Abstract:
This thesis deals with response-dependence accounts of concepts - concepts the
extensions of which are determined by our responses under certain conditions - and
the possibility of realist construals of practices involving such concepts. Drawing
attention to distinctions between different types of response-dependent concepts,
Chapter I proposes an account of response-dependence that recognises a variegation
of types of concept that can plausibly be identified as response-dependent. Chapter II
continues the development of this account by considering matters relevant to the form
and content of the biconditional theorems (basic equations) of which responsedependence
accounts are comprised.
The account I propose in these first two chapters attempts to abstract from the details
of existing accounts.

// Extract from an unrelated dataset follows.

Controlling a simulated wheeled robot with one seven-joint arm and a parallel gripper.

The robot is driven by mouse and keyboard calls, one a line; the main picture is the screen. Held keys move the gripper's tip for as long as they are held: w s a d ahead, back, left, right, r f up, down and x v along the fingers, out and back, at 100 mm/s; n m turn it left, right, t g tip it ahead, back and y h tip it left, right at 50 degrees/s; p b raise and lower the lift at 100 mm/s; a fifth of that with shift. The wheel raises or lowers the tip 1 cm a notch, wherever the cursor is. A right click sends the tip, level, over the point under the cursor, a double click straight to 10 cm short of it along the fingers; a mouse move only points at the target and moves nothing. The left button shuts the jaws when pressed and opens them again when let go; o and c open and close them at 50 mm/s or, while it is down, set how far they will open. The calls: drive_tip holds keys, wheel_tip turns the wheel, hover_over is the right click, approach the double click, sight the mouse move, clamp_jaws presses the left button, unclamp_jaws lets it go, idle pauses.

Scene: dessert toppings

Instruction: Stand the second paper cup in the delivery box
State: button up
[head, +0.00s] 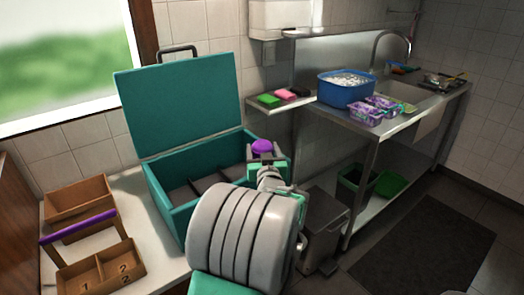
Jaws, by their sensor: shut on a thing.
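The teal delivery box (165,192) stands on the counter at the left with its lid (180,105) raised. Dark dividers split its inside into compartments, and my arm hides its front right part. My gripper (266,158) is at the right end of the box, by the rim. It is shut on a purple round-topped thing (261,146), which seems to be the paper cup; its lower part is hidden by the gripper. I cannot tell whether it is over the box or just outside it. No other cup can be made out in the box.
A wooden carrier (130,255) with a purple handle and numbered compartments stands left of the box. A steel sink table (400,122) at the right holds a blue tub (345,92) and purple containers (366,114). A grey bin (322,225) stands below.

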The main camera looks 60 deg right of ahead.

Nevertheless, the middle section of the thesis – Chapters III, IV,
V and VI – provide critical exegeses of response-dependence accounts developed by
three authors – Mark Johnston’s Response-Dispositionalism, Philip Pettit’s Global
Response-Dependence account of basic concepts and Crispin Wright’s Order of
Determination distinction - accounts that have been fundamental to and influential in
the literature on response dependence.
Consideration of Crispin Wright’s realism relevant distinctions provides a bridge to
Chapter VII where I undertake a detailed analysis of realism, according to which
realism is recognised as an array of commitments that are best understood as
organised within three distinctive and largely independent clusters – semantic, ontic and epistemic. Finally, in Chapter VIII we are able to effect a productive engagement
between realism, understood according to the taxonomic exercise undertaken in
Chapter VII, and response-dependence, understood according to the account
developed and promoted in Chapters I and II, an engagement that results in a more
fine-grained and sophisticated analysis of the prospects for a reconciliation of realism
and response-dependence than has yet appeared in the literature.